Material
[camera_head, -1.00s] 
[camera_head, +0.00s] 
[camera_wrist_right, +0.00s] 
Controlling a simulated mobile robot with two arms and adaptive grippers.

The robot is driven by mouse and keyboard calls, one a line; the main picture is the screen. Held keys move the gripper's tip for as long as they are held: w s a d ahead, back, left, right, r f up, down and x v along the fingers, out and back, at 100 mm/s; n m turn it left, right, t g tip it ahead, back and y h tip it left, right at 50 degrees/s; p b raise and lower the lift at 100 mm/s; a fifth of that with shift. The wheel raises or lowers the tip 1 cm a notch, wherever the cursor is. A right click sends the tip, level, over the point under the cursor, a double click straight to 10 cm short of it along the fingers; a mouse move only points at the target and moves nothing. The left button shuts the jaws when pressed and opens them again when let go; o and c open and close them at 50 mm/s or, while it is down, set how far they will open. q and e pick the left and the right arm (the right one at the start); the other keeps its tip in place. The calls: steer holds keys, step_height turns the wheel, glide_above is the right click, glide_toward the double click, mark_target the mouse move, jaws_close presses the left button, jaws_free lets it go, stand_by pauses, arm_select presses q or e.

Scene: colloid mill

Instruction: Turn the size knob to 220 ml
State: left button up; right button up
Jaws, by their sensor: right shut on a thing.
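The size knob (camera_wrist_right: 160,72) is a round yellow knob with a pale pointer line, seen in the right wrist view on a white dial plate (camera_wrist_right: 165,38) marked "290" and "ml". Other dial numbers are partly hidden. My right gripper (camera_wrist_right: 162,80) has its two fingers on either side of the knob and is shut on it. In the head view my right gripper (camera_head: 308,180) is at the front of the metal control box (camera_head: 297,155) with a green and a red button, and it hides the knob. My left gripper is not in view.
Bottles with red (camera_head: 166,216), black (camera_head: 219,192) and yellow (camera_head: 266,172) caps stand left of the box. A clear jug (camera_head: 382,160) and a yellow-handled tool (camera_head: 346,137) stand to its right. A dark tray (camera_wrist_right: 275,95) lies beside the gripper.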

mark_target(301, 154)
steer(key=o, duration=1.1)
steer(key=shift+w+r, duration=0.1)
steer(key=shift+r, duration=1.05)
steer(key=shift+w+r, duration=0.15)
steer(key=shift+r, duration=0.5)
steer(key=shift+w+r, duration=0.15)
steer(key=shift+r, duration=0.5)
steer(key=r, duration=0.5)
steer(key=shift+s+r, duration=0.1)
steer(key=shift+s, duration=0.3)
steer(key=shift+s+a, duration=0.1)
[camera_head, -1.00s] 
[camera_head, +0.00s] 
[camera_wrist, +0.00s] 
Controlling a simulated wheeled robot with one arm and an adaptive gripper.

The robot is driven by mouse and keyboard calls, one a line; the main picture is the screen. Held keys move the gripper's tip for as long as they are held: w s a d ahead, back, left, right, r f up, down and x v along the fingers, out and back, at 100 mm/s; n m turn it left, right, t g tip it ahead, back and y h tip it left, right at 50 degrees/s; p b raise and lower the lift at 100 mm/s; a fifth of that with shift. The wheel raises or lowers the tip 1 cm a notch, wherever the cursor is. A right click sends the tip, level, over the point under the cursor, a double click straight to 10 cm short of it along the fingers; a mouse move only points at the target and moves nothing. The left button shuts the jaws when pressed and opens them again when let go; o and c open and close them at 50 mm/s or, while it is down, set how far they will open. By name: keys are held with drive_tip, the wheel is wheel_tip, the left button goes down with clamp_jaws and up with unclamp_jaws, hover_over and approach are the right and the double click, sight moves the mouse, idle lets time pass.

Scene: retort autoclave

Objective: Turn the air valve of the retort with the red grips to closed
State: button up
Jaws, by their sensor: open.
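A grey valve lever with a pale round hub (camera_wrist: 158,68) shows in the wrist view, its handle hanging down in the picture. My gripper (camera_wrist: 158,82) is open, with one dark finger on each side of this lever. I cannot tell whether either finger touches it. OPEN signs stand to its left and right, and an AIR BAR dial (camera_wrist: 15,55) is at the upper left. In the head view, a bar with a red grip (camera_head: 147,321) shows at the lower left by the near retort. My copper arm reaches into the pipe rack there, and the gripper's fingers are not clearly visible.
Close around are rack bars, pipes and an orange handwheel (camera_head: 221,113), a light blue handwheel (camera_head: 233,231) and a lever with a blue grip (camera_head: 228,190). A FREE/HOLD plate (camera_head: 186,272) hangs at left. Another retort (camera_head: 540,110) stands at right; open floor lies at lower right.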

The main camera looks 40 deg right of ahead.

The task
Print the listing above from its first line through the line with "State: left button up; right button up", and stop there.

Response below
[camera_head, -1.00s] 
[camera_head, +0.00s] 
[camera_wrist_right, +0.00s] 
Controlling a simulated mobile robot with two arms and adaptive grippers.

The robot is driven by mouse and keyboard calls, one a line; the main picture is the screen. Held keys move the gripper's tip for as long as they are held: w s a d ahead, back, left, right, r f up, down and x v along the fingers, out and back, at 100 mm/s; n m turn it left, right, t g tip it ahead, back and y h tip it left, right at 50 degrees/s; p b raise and lower the lift at 100 mm/s; a fifth of that with shift. The wheel raises or lowers the tip 1 cm a notch, wherever the cursor is. A right click sends the tip, level, over the point under the cursor, a double click straight to 10 cm short of it along the fingers; a mouse move only points at the target and moves nothing. The left button shuts the jaws when pressed and opens them again when let go; o and c open and close them at 50 mm/s or, while it is down, set how far they will open. q and e pick the left and the right arm (the right one at the start); the other keeps its tip in place. The calls: steer holds keys, step_height turns the wheel, glide_above is the right click, glide_toward the double click, mark_target the mouse move, jaws_close presses the left button, jaws_free lets it go, stand_by pauses, arm_select presses q or e.

Scene: colloid mill

Instruction: Turn the size knob to 220 ml
State: left button up; right button up

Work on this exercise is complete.